Thursday, February 4

Don't know why I even bother coming online when I am as tired as you are, and when I can't wait to submit my RJ and go to sleep as well.
I wished I had finished my RJ earlier, and went to sleep right after I reached home.
Who says I didn't go through it means I will never understand?
It's just whether you want to, or not.
Because I don't have to show it all out that I know, I know & I know.
Or rather, idk how to make you feel better.

Fuck I wake up every morning, thinking of skipping school.
I hate this seriously. Pissed off. Complain about school. & At the end of the day, it's still my own fault again.
I don't like it I don't like it I don't like it when I wake up thinking of skipping school and going back to sleep.
I miss those nights, my disciplined days, when I will go offline by 12am, or even not come online at night at all on soccer days.
JTSYM.
Fine. Push the blame away, I'll still have to claim it back in the end.
Rubbish rubbish rubbish.
What has RP done to make me hate school so much?
I still don't understand why they want to put FA UT3 on Saturday when I have my last FA problem on Friday. Freaky Friday.

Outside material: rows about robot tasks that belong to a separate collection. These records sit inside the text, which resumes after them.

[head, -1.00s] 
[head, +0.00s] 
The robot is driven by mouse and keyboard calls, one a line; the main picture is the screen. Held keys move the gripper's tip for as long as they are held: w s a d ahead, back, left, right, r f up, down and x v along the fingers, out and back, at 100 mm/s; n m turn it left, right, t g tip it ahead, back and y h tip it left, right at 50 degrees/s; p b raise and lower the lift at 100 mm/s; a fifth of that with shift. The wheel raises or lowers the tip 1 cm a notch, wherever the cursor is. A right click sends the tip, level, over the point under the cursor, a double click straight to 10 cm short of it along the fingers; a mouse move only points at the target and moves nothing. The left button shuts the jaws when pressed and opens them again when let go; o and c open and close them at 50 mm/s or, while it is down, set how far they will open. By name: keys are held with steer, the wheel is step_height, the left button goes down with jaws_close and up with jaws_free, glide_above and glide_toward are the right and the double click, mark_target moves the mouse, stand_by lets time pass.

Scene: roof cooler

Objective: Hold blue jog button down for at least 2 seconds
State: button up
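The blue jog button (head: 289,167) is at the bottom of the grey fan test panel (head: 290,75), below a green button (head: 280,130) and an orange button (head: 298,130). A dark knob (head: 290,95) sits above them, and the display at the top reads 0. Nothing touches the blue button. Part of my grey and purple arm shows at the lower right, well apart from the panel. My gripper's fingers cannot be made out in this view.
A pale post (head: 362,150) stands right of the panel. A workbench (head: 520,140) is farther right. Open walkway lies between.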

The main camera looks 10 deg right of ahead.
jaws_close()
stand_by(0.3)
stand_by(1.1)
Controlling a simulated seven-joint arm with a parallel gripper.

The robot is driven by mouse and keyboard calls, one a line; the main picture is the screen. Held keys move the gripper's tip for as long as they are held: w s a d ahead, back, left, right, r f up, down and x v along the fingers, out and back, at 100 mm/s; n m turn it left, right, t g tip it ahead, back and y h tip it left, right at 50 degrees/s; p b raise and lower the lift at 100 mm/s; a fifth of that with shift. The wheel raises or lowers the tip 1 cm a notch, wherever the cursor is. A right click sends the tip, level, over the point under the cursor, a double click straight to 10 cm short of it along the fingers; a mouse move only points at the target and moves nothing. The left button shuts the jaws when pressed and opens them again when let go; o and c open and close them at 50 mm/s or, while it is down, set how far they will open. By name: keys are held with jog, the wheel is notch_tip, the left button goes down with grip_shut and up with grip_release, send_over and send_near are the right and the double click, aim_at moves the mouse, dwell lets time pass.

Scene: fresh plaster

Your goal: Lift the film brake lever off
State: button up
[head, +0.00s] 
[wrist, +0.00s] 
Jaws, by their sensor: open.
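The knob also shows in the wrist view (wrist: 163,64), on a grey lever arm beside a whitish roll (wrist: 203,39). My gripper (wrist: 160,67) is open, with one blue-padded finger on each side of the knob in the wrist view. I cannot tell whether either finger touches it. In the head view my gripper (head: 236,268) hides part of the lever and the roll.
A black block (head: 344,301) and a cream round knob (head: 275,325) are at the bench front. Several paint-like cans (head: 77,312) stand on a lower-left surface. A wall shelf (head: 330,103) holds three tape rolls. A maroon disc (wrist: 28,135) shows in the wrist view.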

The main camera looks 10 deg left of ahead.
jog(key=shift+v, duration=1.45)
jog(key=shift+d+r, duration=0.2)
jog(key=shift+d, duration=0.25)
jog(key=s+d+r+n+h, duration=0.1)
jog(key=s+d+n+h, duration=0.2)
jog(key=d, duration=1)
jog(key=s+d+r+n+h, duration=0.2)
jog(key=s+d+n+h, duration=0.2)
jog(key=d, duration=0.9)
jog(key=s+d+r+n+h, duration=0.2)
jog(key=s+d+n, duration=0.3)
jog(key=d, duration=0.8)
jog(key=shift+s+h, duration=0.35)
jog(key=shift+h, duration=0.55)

Emotional much about life at this hour.
Not a good sign. I see life as bullshit, most of the times, at this hour.
I see nothing that is worth living for in this world.
I only see the selfish world, and talk just like how I talk about people without remembering the good things they'd done for me.
Like now ah. But this is why I like to type it out. Because, that's actually not the real me. More like somebody who needs to scream it out loud, type out many things to calm down. Then that's me.

I'm a loner, at this hour.
All I was asking for, is wait for me.
Because I never want to be behind you, being all alone.